The Royal Philharmonic Orchestra has today responded to allegations of inappropriate conduct by their artistic director and principal conductor Charles Dutoit, stating that they have released him ‘from his forthcoming concert obligations for the immediate future’.
The Swiss conductor has been accused of sexual assault by three opera singers and a musician, who gave separate interviews with The Associated Press, giving details of the incidents they state occurred between 1985 and 2010.
The women include mezzo-soprano Paula Rasmussen and soprano Sylvia McNair. Another of the women, who preferred to remain anonymous, said Dutoit had attacked her on four occasions while she was a member of the Philadelphia Orchestra.

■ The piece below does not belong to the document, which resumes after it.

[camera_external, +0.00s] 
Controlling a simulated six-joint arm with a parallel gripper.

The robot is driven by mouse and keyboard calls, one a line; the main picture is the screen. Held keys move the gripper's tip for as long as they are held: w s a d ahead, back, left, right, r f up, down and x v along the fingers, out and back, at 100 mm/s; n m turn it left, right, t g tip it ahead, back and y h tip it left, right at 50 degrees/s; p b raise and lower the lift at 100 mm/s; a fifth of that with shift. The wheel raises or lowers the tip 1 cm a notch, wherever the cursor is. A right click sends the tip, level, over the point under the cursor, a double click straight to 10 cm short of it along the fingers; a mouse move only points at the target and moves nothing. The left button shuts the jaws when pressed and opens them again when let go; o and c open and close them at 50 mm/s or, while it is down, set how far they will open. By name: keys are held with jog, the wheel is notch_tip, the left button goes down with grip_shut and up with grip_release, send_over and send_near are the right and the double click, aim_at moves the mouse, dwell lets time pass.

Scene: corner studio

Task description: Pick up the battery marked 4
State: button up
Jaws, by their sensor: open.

The orchestra’s former president Joe Kluger responded to allegations stating, Dutoit’s ‘inappropriate behaviour with women (was) common knowledge in the classical music business’ and that his ‘extremely flirtatious’ manner was a factor in twice denying him the music director position.
The Royal Philharmonic Orchestra has released a statement responding to the allegations and releasing Dutoit from his conducting duties, maintaining that they needed ‘to allow time for a clear picture to be established’.
Dutoit has also been released from five concerts with the New York Philharmonic in January, and several more with the Cleveland Orchestra and Chicago Symphony Orchestra in early 2018.
The accusations have been made in the wake of Metropolitan Opera conductor James Levine’s suspension earlier this month after sexual misconduct allegations.
Dutoit also holds the position of music director of the Verbier Festival Orchestra in Switzerland, conductor laureate of the Philadelphia Orchestra, conductor emeritus of the NHK Symphony Orchestra of Tokyo and conductor emeritus of the Verbier Music Festival Orchestra. In 2014 he received the Lifetime Achievement Award from the International Classical Music Awards, and has 40 major accolades to his name including two Grammys.